Start today. Turn off your devices for one minute. Sit. Breathe. Notice. That’s all.
Tomorrow, do it again. And again. Let the practice build naturally, without force or judgment.
You’ll discover what ancient philosophers and modern CEOs have known: Stillness isn’t the absence of action. It’s the source from which wise action flows.
The answers you’re seeking—whether about your business strategy, your life direction, or your spiritual path—are already within you. They’re waiting in the stillness.
All you have to do is create space to hear them.
Ancient philosophies and systems teach what science reveals today.

The Tao te King:
The gentlest thing in the world
overcomes the hardest thing in the world.

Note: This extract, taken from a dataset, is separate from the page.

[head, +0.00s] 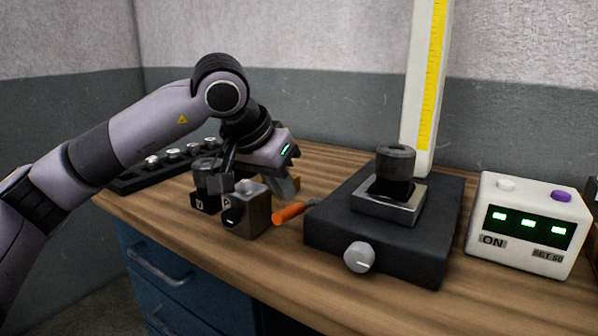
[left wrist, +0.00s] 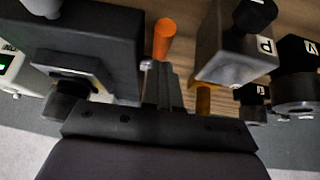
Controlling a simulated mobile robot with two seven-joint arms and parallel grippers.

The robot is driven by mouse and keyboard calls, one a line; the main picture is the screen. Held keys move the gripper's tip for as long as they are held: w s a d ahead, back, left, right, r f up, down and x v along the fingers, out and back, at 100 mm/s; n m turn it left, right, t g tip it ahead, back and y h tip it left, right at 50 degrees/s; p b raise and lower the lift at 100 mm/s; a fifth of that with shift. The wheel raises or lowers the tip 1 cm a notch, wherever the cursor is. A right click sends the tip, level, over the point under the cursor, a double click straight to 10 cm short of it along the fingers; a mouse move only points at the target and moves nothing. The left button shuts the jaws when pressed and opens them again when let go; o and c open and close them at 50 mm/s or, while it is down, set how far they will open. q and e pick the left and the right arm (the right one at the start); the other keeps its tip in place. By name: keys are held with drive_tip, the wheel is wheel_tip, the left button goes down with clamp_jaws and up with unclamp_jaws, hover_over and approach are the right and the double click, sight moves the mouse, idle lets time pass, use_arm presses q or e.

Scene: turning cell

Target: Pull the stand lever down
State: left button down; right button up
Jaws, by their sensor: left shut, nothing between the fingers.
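The stand lever has an orange grip (head: 288,214) on a thin dark rod at the left side of the black stand (head: 335,228). In the head view it points toward the front left, low over the bench. My left gripper (head: 291,190) is behind and above the grip, pointing down. In the left wrist view my left gripper (left wrist: 167,78) is shut and empty, its fingers between the stand and a grey block. The orange grip (left wrist: 164,38) shows just beyond the fingertips; whether they touch cannot be told. My right gripper is not in view.
A grey metal block (head: 247,212) and a dark block (head: 205,198) stand left of the lever. A white box with green displays (head: 525,225) stands right of the stand. A yellow-scaled column (head: 431,90) rises behind. Bare bench lies in front.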

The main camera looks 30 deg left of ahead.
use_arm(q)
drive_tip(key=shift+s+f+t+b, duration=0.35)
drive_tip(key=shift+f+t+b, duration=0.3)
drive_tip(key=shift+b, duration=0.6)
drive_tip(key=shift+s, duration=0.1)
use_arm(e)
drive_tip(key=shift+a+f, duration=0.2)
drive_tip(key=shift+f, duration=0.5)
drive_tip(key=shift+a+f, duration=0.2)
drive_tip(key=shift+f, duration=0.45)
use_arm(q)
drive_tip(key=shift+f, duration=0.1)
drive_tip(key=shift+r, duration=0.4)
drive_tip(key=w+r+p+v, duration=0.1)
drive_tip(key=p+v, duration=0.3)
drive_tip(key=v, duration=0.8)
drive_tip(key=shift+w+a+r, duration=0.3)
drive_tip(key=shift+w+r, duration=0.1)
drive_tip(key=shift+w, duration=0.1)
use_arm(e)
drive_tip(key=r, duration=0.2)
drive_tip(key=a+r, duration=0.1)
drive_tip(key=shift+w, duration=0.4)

That which has no substance
enters where there is no space.
This shows the value of non-action.
Teaching without words,
performing without actions:
that is the Master’s way.
Begin Your Practice:
Explore more resources on meditation, stillness practices, and wholistic living at The Wholistic Center
“Think Time” Among Top Performers:
- Warren Buffett: Estimates he spends 80% of his day reading and thinking
- Bill Gates: Takes annual “Think Weeks” for focused reflection
- Jeff Weiner (LinkedIn): Schedules 90-120 minutes of blank space daily for thinking
- Sara Blakely (Spanx): Credits daily meditation for business breakthroughs
- Ray Dalio (Bridgewater): Practices Transcendental Meditation, calls it his “single most important reason” for success
These leaders don’t see stillness as opposed to productivity—they see it as essential FOR productivity and wise decision-making.
SPIRITUAL SIDEBAR
Stillness Across Traditions:
Taoism: Wu wei (effortless action) emerges from inner quiet.
Buddhism: Shamatha (calm abiding) is the foundation for insight.
Christian Mysticism: Contemplative prayer begins with silence.
Gnosticism: Knowing the divine requires internal stillness.
Advaita Vedanta: Self-realization comes through quiet observation
Common thread: Wisdom traditions worldwide recognize stillness as the doorway to deeper truth.